- **What is asked**
Go through the records below line by line, counting those that contain the word "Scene"; answer with the count only.

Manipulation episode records
====

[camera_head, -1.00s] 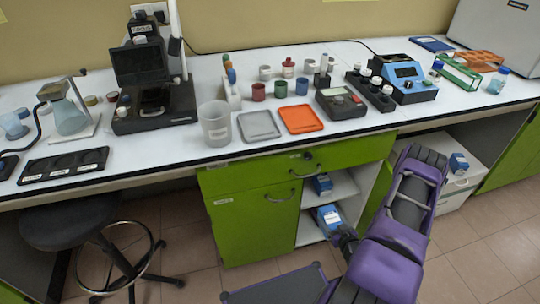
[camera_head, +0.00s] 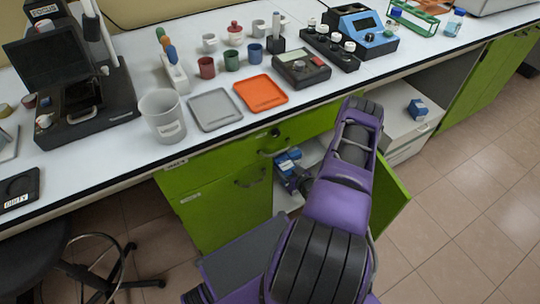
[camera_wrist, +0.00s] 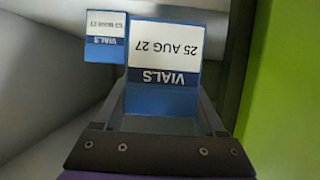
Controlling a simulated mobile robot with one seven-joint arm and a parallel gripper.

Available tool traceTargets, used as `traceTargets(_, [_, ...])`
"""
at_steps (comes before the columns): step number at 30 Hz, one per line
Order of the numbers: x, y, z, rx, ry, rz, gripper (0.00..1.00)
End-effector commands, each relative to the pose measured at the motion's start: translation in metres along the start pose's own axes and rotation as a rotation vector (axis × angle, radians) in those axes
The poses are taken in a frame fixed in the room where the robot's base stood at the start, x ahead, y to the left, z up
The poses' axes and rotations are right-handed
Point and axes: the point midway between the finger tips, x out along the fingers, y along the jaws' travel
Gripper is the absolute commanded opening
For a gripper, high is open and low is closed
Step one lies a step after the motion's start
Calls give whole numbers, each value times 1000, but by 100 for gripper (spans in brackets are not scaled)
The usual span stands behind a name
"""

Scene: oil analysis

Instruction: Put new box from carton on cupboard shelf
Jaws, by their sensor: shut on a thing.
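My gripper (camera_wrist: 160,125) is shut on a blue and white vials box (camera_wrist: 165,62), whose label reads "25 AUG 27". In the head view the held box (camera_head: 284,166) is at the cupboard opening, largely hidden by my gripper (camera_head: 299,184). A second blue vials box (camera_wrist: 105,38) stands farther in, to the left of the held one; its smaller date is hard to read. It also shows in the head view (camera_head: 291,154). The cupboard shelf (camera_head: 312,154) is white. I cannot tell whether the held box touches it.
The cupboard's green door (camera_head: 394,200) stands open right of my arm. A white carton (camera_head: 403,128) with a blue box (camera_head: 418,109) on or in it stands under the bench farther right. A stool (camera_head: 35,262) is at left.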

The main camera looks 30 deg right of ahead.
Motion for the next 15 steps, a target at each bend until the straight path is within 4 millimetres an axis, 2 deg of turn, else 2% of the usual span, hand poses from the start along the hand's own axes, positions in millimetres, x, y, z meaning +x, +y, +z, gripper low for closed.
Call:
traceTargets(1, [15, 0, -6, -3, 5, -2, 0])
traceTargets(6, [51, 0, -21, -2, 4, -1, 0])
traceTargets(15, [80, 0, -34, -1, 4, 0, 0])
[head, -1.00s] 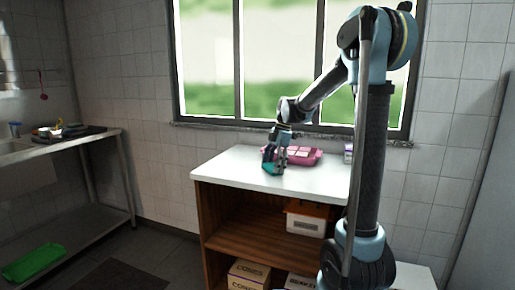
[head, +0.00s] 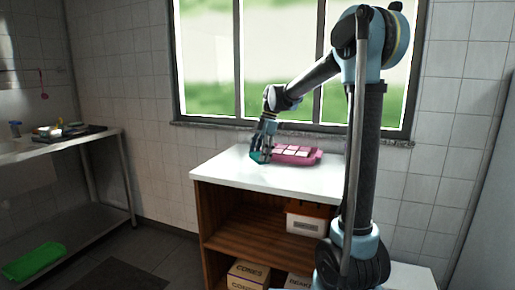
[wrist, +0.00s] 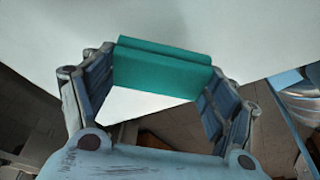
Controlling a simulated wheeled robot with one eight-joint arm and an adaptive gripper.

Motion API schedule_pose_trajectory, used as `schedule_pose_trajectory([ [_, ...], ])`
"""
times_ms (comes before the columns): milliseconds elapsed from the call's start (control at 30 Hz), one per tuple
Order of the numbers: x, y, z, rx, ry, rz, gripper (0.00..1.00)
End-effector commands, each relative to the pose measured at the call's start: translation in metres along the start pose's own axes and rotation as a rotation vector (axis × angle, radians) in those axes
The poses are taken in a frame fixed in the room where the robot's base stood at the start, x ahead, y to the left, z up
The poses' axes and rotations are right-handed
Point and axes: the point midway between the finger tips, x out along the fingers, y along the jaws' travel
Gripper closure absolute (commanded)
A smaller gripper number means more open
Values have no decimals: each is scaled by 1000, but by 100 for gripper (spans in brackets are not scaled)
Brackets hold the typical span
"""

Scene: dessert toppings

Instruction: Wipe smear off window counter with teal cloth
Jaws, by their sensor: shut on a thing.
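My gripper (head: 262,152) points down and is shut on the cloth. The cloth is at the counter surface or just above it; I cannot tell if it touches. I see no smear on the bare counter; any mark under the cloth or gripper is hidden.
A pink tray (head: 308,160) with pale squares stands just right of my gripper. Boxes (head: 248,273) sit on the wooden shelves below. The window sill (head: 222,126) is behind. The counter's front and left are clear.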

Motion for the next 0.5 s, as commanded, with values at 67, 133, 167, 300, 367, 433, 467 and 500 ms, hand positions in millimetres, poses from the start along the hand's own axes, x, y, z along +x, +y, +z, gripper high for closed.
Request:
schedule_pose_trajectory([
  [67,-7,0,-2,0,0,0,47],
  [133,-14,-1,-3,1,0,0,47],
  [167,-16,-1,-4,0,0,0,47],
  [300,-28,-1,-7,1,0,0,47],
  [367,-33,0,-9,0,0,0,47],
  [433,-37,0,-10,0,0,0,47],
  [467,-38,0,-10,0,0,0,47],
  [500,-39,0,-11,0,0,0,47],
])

====

- **Written response**
2